> Problem to work on:
Work out the number of lines containing "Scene". Give that number alone.

##### Dataset entries #####

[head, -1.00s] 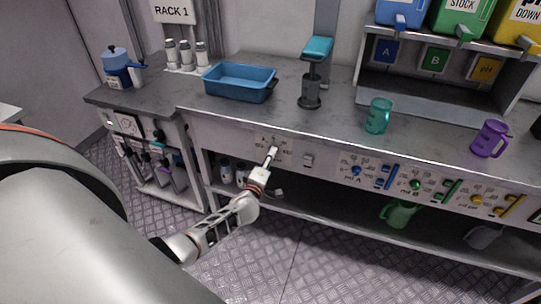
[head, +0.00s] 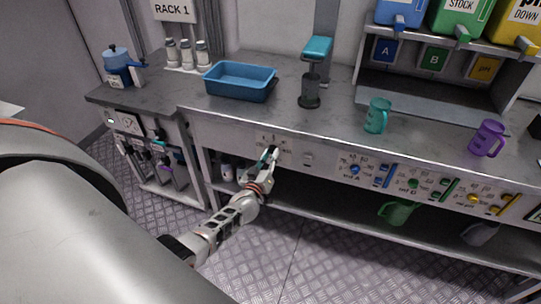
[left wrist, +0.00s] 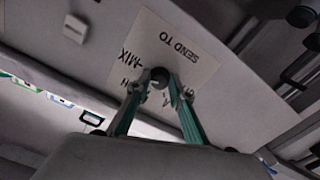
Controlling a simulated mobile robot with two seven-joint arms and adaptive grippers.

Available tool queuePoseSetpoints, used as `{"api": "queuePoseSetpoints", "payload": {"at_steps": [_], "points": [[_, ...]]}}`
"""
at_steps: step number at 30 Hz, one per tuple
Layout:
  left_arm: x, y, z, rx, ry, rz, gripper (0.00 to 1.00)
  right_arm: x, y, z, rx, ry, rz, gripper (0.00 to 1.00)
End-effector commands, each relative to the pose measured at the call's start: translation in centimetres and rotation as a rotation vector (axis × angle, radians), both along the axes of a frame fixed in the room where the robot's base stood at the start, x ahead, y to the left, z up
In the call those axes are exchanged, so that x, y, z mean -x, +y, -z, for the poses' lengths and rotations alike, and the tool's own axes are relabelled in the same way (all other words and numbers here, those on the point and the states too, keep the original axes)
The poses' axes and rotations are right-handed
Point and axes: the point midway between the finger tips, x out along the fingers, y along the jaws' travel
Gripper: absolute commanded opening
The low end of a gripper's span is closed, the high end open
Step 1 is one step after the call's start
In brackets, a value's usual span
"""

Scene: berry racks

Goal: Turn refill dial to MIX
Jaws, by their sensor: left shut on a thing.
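The refill dial (left wrist: 159,77) is a small dark round knob on a pale plate (left wrist: 175,45) on the bench's front panel. The plate shows upside down in the left wrist view, with SEND TO and MIX readable and other letters partly covered. My left gripper (left wrist: 158,80) has its two green fingers closed on the knob from either side. The knob's pointer is hidden, so I cannot tell its setting. In the head view the left gripper (head: 270,154) touches the panel below the blue tray and covers the dial. My right gripper is not in view.
A white switch (head: 308,159) sits right of the dial, then colored knobs and handles (head: 414,184). A blue tray (head: 240,82), a dark stand with a teal top (head: 317,48), a teal mug (head: 377,115) and a purple mug (head: 488,138) stand on the bench.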

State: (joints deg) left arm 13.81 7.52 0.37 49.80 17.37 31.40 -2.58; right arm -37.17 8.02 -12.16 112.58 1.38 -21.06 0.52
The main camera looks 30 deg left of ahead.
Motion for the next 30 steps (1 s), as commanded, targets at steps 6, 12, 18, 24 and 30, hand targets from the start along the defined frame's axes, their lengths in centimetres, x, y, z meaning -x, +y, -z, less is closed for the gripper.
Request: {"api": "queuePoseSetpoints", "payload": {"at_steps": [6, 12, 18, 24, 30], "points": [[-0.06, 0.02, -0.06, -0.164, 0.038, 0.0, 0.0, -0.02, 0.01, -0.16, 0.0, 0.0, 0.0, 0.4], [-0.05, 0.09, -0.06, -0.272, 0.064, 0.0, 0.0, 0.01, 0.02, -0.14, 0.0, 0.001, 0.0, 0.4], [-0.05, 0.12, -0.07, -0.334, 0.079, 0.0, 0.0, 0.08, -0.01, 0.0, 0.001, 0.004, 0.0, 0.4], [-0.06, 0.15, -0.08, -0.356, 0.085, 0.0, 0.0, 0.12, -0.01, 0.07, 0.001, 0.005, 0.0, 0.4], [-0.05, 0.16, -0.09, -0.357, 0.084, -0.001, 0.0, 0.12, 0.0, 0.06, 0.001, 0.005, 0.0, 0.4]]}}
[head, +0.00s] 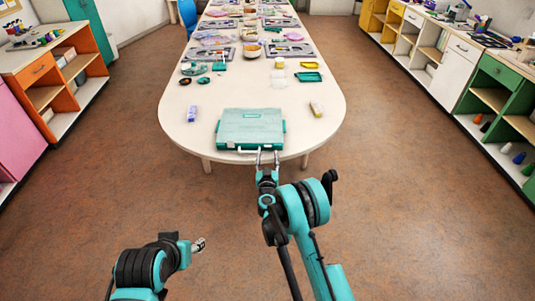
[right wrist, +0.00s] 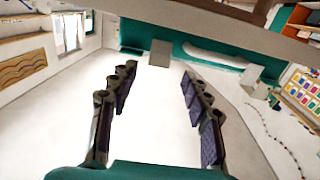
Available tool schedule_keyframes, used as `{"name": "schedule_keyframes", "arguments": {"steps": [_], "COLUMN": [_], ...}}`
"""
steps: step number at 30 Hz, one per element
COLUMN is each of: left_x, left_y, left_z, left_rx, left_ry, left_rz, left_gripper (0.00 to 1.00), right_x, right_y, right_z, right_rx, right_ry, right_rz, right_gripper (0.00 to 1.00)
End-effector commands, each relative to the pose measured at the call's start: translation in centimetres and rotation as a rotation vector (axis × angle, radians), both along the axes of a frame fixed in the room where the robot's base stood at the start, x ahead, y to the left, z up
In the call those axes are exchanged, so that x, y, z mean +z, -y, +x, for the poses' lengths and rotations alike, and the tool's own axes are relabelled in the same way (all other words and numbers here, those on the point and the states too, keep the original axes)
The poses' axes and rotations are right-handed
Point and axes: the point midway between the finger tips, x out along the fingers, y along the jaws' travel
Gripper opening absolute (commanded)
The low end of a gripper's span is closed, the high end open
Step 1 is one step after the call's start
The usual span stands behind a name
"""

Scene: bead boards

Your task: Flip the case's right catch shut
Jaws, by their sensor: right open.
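The teal case (head: 250,127) lies closed-looking at the near end of the table, its white handle (head: 248,151) facing me. In the right wrist view the case front (right wrist: 130,34) spans the top, with the pale handle (right wrist: 215,57) and a small grey square catch (right wrist: 160,53). I cannot tell how far that catch is turned. My right gripper (head: 267,156) is open and empty at the case's front edge, right of centre. In the wrist view its fingers (right wrist: 158,85) stand apart on both sides below the catch. My left gripper (head: 199,245) is low, away from the table; its jaw state is unclear.
On the white table (head: 180,130), a purple-capped bottle (head: 191,113) stands left of the case and a yellowish bottle (head: 316,108) right of it. A green tray (head: 308,76), bowls and bead boards lie farther back. Open floor surrounds the table's near end.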

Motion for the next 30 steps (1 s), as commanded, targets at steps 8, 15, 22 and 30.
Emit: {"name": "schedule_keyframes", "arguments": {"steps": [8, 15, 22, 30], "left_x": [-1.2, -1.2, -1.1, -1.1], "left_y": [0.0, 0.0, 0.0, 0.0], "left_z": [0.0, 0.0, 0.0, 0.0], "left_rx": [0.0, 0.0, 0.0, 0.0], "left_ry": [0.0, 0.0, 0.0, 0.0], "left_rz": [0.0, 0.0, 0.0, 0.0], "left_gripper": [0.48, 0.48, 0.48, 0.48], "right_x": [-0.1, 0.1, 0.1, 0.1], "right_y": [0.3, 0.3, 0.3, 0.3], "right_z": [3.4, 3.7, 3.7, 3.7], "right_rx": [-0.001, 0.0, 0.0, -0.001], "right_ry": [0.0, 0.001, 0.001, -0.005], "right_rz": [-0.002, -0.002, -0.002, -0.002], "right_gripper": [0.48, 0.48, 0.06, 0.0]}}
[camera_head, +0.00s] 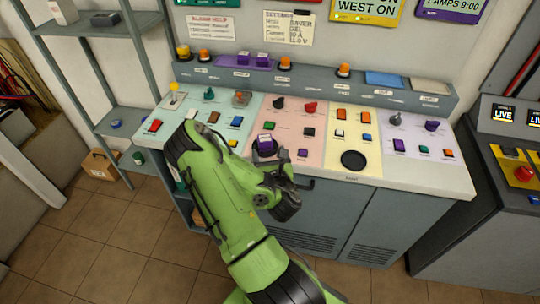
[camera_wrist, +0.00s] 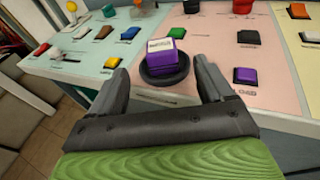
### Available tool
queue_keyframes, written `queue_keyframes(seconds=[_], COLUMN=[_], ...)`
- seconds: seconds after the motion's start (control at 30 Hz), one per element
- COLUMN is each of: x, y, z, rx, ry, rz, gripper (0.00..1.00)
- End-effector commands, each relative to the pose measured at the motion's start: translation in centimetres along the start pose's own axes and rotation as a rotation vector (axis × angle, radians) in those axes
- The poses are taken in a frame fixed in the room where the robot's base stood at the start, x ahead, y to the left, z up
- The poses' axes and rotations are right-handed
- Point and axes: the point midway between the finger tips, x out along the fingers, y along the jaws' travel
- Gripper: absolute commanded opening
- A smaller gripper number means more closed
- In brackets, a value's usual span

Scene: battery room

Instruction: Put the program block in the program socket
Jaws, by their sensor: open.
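A purple block with a white label on top, which looks like the program block (camera_wrist: 166,58), stands on a round dark base (camera_wrist: 150,79) on the sloping console. In the head view the block (camera_head: 266,141) shows just beyond my arm. I cannot tell whether this base is the program socket, or how deep the block sits in it. My gripper (camera_wrist: 160,72) is open, with one finger on each side of the base, on the near side of the block and not closed on it. In the head view my gripper is partly hidden by my arm.
Coloured buttons and knobs surround the block on the console (camera_head: 440,182). A black disc (camera_head: 353,160) lies to its right. A grey shelf (camera_head: 112,30) stands at left.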

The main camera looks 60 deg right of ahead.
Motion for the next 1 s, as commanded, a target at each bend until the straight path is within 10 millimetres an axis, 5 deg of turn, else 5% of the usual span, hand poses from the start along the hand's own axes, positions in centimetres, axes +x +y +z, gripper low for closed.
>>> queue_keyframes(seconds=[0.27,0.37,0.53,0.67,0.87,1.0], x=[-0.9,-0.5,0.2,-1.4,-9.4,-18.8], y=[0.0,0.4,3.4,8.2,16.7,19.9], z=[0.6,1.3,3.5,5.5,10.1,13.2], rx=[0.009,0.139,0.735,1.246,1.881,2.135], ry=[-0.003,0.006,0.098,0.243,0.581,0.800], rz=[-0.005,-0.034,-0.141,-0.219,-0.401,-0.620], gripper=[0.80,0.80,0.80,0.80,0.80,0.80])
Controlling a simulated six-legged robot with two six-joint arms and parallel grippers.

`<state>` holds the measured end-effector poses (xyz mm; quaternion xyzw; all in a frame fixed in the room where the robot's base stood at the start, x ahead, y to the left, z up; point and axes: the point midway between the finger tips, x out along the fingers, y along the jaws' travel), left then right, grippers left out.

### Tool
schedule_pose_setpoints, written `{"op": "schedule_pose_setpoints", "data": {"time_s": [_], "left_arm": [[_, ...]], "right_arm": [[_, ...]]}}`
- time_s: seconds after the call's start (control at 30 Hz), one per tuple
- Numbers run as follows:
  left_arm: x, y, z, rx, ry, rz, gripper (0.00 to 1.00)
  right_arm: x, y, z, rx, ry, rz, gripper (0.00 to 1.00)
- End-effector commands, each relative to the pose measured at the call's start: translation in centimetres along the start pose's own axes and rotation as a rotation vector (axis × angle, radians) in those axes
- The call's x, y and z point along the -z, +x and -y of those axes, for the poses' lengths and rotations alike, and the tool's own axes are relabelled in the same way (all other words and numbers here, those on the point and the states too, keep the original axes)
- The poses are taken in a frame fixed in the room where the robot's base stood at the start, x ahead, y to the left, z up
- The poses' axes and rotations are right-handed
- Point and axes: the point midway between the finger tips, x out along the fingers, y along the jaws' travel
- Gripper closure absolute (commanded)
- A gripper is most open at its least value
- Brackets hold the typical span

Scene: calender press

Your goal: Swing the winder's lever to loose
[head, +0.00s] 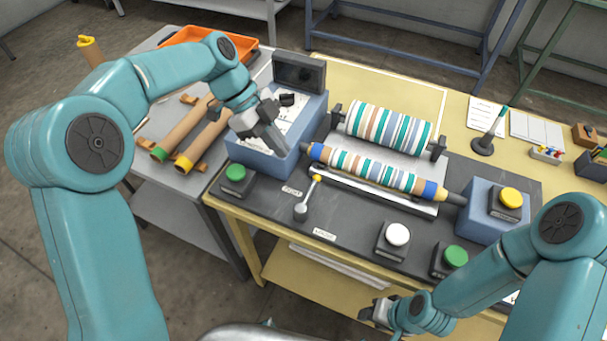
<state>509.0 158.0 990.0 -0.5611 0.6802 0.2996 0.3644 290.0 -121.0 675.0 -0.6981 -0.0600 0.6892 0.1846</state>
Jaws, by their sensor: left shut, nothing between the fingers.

#####

> Exercise solution:
4